─── Recorded data ───

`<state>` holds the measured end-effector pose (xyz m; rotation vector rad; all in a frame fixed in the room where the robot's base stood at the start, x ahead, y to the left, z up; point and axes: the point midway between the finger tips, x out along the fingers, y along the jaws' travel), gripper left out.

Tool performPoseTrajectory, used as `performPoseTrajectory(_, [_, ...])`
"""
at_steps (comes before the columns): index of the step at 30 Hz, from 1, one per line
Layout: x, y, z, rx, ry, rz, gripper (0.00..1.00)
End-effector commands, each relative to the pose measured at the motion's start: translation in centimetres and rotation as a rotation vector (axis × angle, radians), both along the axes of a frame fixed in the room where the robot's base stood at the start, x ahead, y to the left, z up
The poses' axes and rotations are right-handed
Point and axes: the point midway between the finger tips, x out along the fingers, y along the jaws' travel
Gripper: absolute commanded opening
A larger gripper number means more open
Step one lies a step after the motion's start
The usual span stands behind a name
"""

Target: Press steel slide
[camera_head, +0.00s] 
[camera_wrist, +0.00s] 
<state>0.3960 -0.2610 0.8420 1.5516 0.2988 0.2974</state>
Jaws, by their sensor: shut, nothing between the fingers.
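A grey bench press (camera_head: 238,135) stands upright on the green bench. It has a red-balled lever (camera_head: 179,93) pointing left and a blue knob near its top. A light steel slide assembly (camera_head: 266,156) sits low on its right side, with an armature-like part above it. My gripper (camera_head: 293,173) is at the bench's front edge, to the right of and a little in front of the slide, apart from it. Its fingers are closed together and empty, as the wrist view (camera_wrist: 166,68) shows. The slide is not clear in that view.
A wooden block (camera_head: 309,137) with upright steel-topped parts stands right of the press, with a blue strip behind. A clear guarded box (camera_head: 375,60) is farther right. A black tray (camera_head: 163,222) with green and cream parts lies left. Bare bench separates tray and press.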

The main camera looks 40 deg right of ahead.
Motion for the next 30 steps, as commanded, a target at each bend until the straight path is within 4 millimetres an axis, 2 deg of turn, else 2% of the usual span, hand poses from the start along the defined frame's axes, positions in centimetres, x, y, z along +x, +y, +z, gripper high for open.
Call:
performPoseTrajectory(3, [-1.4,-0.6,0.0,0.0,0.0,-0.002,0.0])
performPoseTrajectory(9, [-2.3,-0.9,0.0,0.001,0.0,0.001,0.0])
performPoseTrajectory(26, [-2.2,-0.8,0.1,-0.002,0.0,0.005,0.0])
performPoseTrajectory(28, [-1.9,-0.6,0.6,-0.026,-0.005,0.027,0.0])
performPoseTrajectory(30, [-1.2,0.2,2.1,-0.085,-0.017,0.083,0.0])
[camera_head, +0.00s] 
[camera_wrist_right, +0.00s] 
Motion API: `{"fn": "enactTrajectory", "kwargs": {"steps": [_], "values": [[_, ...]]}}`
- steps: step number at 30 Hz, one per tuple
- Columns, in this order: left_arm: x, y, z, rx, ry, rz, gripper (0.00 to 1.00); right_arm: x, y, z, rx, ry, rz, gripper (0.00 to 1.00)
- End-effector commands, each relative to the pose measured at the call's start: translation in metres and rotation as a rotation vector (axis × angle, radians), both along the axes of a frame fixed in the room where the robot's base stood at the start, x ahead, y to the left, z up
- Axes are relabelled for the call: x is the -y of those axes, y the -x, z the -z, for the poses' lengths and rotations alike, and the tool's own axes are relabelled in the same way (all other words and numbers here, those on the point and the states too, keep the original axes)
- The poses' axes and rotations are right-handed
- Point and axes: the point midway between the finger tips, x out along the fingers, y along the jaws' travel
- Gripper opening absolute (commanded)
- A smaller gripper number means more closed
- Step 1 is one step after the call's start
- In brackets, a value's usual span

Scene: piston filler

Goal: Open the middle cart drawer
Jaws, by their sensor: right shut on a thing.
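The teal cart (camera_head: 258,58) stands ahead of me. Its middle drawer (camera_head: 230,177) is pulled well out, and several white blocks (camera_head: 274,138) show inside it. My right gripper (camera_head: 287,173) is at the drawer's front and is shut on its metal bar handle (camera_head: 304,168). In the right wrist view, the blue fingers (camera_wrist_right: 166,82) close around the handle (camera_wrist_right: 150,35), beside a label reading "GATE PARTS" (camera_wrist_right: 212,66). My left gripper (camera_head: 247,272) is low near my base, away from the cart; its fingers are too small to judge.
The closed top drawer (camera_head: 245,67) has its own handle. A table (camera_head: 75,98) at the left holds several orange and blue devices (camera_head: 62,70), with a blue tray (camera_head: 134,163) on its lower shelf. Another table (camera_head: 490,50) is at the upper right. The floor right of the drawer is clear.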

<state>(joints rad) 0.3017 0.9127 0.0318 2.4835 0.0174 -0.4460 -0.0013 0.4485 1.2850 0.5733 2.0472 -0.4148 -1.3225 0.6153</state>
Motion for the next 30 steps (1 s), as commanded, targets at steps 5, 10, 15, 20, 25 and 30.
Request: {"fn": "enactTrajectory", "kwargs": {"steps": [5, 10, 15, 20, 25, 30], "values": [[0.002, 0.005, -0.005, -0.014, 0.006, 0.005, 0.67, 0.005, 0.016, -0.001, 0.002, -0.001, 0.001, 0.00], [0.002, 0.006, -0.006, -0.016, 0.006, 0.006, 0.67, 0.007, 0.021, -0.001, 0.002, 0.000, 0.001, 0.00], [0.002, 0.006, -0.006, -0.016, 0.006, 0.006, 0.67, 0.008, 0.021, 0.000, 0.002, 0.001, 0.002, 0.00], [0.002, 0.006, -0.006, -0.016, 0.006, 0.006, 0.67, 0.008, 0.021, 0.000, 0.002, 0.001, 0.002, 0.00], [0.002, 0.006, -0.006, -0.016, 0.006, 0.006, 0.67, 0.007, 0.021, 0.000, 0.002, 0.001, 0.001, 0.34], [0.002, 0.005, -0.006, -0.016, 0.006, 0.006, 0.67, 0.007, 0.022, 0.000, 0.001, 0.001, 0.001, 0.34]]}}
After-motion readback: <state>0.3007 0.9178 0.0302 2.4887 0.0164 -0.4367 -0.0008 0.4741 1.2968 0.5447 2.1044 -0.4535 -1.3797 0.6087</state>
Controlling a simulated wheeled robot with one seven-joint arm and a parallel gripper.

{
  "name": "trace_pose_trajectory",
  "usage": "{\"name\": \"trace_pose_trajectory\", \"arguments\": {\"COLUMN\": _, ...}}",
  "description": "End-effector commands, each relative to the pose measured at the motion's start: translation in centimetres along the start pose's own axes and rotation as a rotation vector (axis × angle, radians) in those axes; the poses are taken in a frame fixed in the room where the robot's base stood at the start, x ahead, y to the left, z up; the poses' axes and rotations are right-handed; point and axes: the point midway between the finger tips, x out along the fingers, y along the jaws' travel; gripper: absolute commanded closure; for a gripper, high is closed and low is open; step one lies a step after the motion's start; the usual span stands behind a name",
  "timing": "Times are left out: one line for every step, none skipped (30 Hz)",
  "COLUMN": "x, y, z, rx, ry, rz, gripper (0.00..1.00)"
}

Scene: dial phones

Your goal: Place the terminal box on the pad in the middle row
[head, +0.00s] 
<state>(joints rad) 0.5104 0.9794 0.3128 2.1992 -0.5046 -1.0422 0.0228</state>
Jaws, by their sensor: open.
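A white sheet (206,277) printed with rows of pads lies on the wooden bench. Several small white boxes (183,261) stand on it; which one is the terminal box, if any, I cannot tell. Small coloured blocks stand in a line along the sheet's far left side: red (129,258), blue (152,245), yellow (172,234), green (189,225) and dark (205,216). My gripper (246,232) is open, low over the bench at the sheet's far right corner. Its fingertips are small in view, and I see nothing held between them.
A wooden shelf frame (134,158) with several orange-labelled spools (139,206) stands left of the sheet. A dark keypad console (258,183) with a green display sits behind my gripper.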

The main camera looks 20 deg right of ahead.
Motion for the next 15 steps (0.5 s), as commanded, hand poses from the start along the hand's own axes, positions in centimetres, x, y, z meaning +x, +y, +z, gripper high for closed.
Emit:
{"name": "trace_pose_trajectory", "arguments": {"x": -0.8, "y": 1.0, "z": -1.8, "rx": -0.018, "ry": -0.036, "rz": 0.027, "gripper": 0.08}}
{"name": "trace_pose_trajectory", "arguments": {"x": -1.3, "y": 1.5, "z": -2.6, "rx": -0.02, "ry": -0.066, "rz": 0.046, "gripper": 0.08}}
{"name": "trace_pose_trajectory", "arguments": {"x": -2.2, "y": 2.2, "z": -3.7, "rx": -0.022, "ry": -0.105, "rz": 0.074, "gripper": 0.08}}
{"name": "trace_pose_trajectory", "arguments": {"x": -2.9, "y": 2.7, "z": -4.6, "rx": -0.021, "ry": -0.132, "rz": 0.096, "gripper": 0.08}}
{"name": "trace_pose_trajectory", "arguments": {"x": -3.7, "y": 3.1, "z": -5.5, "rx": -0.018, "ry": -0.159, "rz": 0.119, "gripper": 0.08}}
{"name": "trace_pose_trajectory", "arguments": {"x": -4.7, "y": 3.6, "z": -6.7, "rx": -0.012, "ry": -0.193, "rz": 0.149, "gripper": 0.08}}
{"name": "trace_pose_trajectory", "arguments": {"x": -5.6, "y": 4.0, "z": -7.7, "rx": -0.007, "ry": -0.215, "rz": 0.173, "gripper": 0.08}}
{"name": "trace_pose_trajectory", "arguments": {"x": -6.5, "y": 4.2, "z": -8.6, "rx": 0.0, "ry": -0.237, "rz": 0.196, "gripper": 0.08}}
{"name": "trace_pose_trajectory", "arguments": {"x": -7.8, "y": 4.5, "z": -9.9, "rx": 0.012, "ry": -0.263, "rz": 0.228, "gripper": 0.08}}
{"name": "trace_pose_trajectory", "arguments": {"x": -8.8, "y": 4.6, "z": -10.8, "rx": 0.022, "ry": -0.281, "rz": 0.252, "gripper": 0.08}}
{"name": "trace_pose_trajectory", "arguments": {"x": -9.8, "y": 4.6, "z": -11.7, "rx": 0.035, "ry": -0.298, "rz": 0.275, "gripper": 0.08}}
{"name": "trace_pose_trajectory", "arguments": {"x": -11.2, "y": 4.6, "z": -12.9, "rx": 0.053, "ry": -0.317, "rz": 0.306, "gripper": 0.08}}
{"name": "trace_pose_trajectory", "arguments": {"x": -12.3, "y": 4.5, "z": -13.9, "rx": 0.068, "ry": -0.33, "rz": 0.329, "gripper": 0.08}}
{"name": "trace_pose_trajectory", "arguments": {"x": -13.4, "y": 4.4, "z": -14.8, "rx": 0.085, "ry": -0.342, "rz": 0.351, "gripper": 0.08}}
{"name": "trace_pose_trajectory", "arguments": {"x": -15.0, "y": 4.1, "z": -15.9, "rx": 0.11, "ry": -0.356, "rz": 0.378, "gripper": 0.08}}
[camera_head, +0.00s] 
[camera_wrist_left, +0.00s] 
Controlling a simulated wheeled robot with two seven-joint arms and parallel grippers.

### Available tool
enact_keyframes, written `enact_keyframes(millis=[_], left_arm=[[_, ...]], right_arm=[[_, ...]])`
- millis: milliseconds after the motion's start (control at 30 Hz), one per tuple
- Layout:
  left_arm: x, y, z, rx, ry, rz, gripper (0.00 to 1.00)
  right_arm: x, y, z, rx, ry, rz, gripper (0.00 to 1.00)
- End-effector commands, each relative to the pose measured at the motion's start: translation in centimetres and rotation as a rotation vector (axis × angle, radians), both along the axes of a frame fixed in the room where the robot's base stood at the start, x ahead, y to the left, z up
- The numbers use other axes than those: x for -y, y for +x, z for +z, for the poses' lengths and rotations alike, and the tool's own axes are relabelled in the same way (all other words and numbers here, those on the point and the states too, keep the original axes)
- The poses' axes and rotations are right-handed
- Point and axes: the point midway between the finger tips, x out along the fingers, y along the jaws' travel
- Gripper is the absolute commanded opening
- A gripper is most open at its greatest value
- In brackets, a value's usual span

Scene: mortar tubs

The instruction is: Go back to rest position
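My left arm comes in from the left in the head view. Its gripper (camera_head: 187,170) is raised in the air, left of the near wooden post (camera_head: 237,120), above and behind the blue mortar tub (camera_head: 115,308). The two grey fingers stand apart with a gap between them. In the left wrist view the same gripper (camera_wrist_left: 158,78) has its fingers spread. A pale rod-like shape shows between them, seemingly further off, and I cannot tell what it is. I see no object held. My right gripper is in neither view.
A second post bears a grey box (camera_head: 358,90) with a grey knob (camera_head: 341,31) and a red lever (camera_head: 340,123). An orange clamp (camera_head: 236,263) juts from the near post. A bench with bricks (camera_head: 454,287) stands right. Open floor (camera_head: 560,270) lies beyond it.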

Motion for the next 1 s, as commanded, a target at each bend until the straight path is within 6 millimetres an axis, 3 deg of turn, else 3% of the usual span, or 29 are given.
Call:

───

**Problem**
Give again, word for word, the lines of the listing, starting at its first line and ending with the line containing "at_steps (comes before".

**Task answer**
`<state>` holds the measured end-effector pose (xyz m; rotation vector rad; all in a frame fixed in the room where the robot's base stood at the start, x ahead, y to the left, z up; point and axes: the point midway between the finger tips, x out along the fingers, y along the jaws' travel), gripper left out.

Tool performPoseTrajectory, used as `performPoseTrajectory(_, [_, ...])`
"""
at_steps (comes before the columns): index of the step at 30 Hz, from 1, one per line

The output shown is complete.